(Robot trajectory data)
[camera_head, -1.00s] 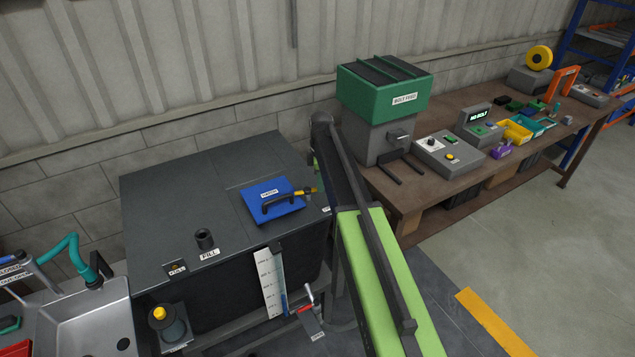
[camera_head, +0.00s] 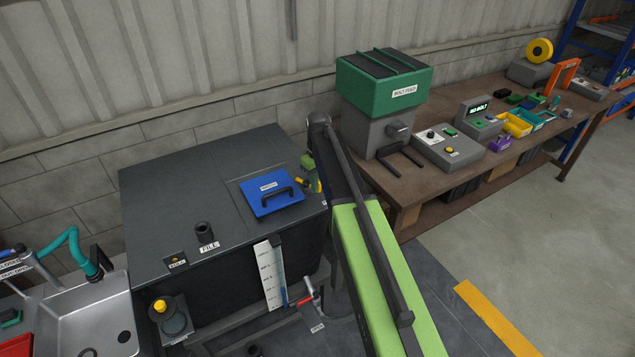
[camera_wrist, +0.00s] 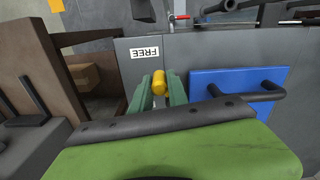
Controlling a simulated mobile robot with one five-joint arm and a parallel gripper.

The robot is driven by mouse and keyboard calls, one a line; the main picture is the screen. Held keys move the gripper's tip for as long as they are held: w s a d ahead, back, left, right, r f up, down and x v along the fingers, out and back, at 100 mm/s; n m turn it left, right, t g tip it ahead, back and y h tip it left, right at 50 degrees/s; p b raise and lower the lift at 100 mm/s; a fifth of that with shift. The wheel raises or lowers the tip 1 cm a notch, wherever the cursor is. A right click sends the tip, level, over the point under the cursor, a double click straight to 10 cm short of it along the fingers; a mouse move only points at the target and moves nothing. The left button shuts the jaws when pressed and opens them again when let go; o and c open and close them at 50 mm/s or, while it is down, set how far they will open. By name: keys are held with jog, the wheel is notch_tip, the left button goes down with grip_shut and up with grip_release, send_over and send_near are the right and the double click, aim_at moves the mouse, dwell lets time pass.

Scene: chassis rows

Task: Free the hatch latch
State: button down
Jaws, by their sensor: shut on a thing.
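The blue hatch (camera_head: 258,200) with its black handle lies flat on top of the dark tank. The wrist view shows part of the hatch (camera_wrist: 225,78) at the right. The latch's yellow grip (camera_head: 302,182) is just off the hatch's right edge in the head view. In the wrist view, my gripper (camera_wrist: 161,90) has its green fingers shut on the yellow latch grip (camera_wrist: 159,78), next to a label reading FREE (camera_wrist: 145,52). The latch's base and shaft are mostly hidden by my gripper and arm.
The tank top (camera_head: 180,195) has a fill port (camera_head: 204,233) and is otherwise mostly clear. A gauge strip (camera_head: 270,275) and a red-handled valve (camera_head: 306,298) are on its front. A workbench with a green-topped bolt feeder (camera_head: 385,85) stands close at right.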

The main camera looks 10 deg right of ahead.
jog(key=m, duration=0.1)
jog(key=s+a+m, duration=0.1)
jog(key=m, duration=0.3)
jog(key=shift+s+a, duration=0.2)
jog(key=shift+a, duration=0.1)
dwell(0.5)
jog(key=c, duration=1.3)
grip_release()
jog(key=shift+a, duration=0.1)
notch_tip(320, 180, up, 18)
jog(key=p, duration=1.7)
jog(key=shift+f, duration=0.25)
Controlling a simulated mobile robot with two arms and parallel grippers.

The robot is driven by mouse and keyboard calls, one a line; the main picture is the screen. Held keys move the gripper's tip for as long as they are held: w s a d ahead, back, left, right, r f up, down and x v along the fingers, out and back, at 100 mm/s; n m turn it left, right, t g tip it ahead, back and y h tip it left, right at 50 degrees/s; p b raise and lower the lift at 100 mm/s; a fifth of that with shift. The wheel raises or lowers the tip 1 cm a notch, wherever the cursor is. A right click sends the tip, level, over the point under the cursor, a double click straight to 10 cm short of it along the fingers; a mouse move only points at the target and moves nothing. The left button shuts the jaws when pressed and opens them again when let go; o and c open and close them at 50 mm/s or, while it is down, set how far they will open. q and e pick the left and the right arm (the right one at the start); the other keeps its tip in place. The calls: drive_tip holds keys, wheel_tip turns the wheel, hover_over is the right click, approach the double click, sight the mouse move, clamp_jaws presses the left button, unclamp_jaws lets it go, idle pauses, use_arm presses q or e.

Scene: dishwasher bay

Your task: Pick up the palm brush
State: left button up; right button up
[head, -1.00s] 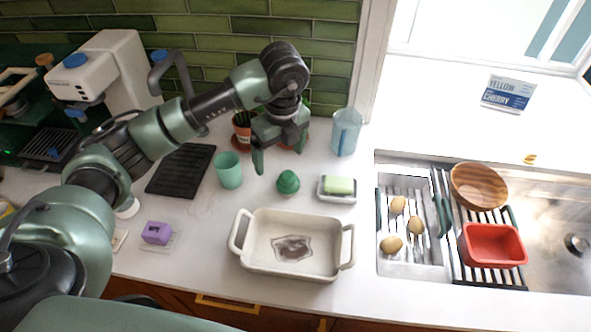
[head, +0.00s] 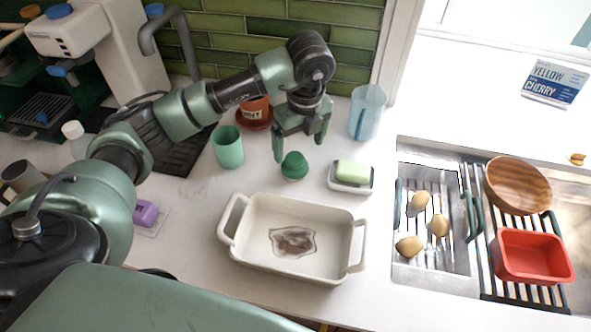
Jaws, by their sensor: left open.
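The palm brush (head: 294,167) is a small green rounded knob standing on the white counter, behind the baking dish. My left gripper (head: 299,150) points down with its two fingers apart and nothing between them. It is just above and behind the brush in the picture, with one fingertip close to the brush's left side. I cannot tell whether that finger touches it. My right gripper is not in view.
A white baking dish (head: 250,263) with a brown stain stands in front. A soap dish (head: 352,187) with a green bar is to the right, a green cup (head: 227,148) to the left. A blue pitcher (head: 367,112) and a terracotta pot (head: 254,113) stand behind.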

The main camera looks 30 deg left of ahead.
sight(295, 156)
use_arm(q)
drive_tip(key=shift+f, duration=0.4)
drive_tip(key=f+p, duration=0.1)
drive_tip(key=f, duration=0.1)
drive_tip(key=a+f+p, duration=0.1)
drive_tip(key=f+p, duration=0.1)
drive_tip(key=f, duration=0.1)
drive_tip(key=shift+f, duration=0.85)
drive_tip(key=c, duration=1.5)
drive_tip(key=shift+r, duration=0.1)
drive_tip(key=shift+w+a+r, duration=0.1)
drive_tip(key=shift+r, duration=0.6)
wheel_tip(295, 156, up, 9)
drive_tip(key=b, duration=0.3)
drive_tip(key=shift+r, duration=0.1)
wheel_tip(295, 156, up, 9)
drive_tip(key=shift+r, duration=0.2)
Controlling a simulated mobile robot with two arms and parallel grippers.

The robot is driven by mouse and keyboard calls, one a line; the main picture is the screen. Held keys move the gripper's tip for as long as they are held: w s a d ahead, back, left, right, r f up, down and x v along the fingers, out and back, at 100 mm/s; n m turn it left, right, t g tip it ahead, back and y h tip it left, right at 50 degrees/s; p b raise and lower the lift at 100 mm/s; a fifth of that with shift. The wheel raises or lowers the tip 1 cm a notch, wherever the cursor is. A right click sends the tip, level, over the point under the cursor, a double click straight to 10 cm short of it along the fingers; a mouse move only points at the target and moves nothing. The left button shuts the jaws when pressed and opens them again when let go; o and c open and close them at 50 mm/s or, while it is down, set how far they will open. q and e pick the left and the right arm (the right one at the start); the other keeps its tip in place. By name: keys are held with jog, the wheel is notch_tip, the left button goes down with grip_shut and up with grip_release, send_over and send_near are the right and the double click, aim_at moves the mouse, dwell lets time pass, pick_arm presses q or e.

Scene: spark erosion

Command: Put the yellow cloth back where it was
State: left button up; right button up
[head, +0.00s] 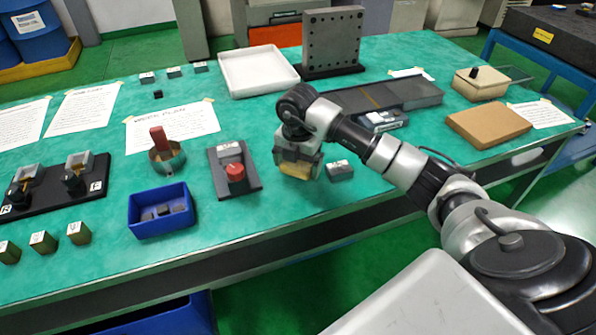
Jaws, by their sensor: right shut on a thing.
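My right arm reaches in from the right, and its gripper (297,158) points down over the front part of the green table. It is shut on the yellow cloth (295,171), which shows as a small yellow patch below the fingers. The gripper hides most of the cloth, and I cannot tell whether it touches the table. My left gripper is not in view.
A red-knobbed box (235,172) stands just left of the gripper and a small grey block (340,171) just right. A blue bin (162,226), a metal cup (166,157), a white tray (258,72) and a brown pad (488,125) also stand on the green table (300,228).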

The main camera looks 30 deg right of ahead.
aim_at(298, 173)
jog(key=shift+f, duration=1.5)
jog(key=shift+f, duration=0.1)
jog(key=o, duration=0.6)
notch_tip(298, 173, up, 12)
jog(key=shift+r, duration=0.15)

▶ [What is asked]:
Give again, word for word, every line from the top of the data through the line with "Controlling a simulated mobile robot with one", both ends included, and exclude the pictures.

▶ [The output]:
[camera_head, -1.00s] 
[camera_head, +0.00s] 
[camera_wrist, +0.00s] 
Controlling a simulated mobile robot with one five-joint arm and a parallel gripper.

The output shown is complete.